The rule above will give you trouble if you have specified two different root dirs in the group's vfs and the default.vfs. You're only allowing groupA and groupB to upload anywhere on the site since /* is the root. Noone else will be able to upload at all, besides the Master account and maybe the VFS administrator.
I'm not 100% sure on how the VFS permissions work if you, for instance, set /home from default.vfs as root in groupA.vfs. Maybe you have to use /home/* in ioFTPD.ini for the detailed vfs permissions OR the ini always reflects what the user sees in his vfs.
I suggest you put all groups' homedirs in ie. /home/groupname. Then you can set a separate mountpoint in each group's vfs ie. "d:/ftp-root/home/groupname" /home (not as root) and you will be able to use /home/* for the detailed vfs permissions without the risk of mixing anything up. In case you want ever more detailed settings maybe you should mount is as /home/groupname so you can specify /home/groupname/* in ioFTPD.ini.
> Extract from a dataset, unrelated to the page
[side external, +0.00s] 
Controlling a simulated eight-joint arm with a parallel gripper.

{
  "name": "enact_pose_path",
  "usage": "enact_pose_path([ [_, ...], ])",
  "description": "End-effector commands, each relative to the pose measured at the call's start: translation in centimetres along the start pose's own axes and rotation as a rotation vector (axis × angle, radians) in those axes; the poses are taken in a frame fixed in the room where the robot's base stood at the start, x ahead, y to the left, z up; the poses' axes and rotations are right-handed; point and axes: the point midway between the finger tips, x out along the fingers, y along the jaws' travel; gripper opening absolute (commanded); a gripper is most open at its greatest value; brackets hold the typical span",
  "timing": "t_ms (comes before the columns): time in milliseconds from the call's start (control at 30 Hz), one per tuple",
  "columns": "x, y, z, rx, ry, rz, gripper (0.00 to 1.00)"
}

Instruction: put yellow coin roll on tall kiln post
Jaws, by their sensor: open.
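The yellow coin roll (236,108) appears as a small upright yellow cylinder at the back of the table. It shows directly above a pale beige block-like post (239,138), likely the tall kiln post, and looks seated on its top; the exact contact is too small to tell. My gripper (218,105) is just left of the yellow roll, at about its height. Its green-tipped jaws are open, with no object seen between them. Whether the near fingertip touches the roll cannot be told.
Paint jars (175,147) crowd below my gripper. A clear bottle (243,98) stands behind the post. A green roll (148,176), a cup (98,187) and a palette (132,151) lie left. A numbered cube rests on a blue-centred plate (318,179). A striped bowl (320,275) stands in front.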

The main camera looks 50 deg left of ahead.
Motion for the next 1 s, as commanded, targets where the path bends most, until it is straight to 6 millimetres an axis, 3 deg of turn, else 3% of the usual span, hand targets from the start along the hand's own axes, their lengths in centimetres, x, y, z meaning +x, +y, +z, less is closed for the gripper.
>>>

It's always good to just use an empty dir as root and only mount stuff in vfs. So even if a users cdup:s from the /home dir it will just be empty. To make users to automatically end up in /home when they log in you can set a special homedir setting in ioFTPD (though it's a per user command, but I think you can use the groupname to set the permissions for all users in that group at the same time) ie. site change =groupA homedir /home
And to make sure noone gets access to any other group's homedir (if you use /home/groupname as mount point) you can set the correct attributes for each group's dir (making if private/hidden) ie. site chattr +h "groupA" "=groupA" (if you're currently browsing /home and see the groupA dir). Do the same for all the other dirs. If they cdup now they won't see any other dirs inside /home than their own, making if kinda like the first example.
Or maybe I misunderstand. You just want to set different root dirs for each group?
/ZR
P.S. And oh, don't forget to chmod the dirs you want to be writable to 777. D.S.